I have had a handful of memorable teachers in my time as a student but something about me instantly identified with Professor Hole. Something about her charisma, her sass and her ability to make every answer seem relevant made her someone I instantly admired. Although I had ruled out a career as a teacher at this point and was on my way to becoming a psychologist this woman reminded me about my original passion for teaching. In her class we explored controversial topics and had sometimes uncomfortable conversations that were often remedied by her direction. She reminded me that the real reason I wanted to become a teacher so long ago is because teachers have the rare ability to make you see the world and where you are in relation to it. When we learn, no matter the subject, we excite our investigative nature and stumble upon accidental learning of ourselves and others. This is what took place in my class that summer. I began to discover things about myself and my abilities as well as knowledge on the subject matter at hand.

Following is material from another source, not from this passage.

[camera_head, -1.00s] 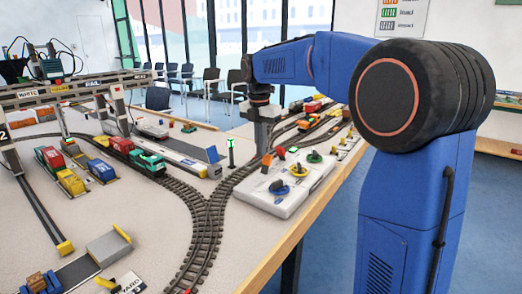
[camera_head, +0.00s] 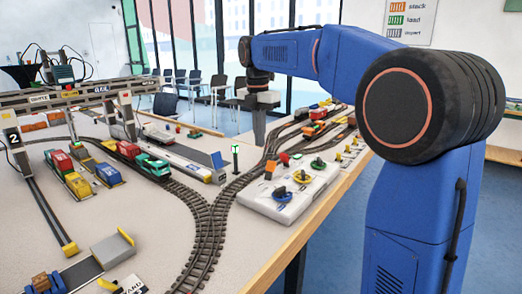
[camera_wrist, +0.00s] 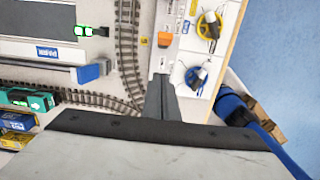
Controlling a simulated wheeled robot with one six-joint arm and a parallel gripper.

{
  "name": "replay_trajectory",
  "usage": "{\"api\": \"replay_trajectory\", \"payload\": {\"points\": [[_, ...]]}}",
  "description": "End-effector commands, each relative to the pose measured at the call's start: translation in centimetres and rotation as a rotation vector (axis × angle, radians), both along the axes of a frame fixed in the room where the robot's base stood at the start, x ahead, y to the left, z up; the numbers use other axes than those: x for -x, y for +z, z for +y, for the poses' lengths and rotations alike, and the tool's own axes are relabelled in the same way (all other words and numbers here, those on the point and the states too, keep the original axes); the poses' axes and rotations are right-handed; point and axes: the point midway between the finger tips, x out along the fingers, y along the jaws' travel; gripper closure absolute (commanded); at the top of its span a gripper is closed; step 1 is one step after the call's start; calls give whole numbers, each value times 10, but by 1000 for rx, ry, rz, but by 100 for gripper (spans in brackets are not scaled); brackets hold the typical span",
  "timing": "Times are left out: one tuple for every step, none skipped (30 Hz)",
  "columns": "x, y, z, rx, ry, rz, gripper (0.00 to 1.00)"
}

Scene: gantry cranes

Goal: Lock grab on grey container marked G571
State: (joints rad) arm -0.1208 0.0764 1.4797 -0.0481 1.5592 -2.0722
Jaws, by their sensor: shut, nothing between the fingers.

Although I was a self-proclaimed feminist I had not taken the time to assess where this passion for women’s rights emerged. I discovered that my love for a singer/songwriter/poet/pianist guided me to many feminist theories and concerns. Tori Amos is a singer whom I began to listen to in my early teens and whom I remain loyal to in this present day.  She addressed political and social concerns. Tori Amos is a singer whom I began to listen to in my early teens and whom I remain loyal to in this present day. She addressed political and social concerns from a woman’s perspective in her music and because her lyrics were encrypted in poetic dialogue I would spend much time deciphering meaning. I never fully grasped the impact on my psychological functioning and my perspective regarding gender identity that one singer had until Professor Hole’s course. This accidental learning would teach me things that I would carry long after I forgot the theories presented in class. Therefore I can rate Kristin Hole’s teaching as above average because she was able to encourage and facilitate this process. While still a student herself she was able to produce something that I felt many tenured professors cannot.

So this blog post is dedicated to Tori Amos, Professor Hole and all the other exceptional hard working teachers out there; those responsible for igniting in others the passion to learn and the ability to revise our relationship to the world. Thank you for the work you have done and the work you are soon to do.

Food for thought: Now ask yourself, who is one of your career heroes? Who is that someone that taught you something about yourself and your core beliefs?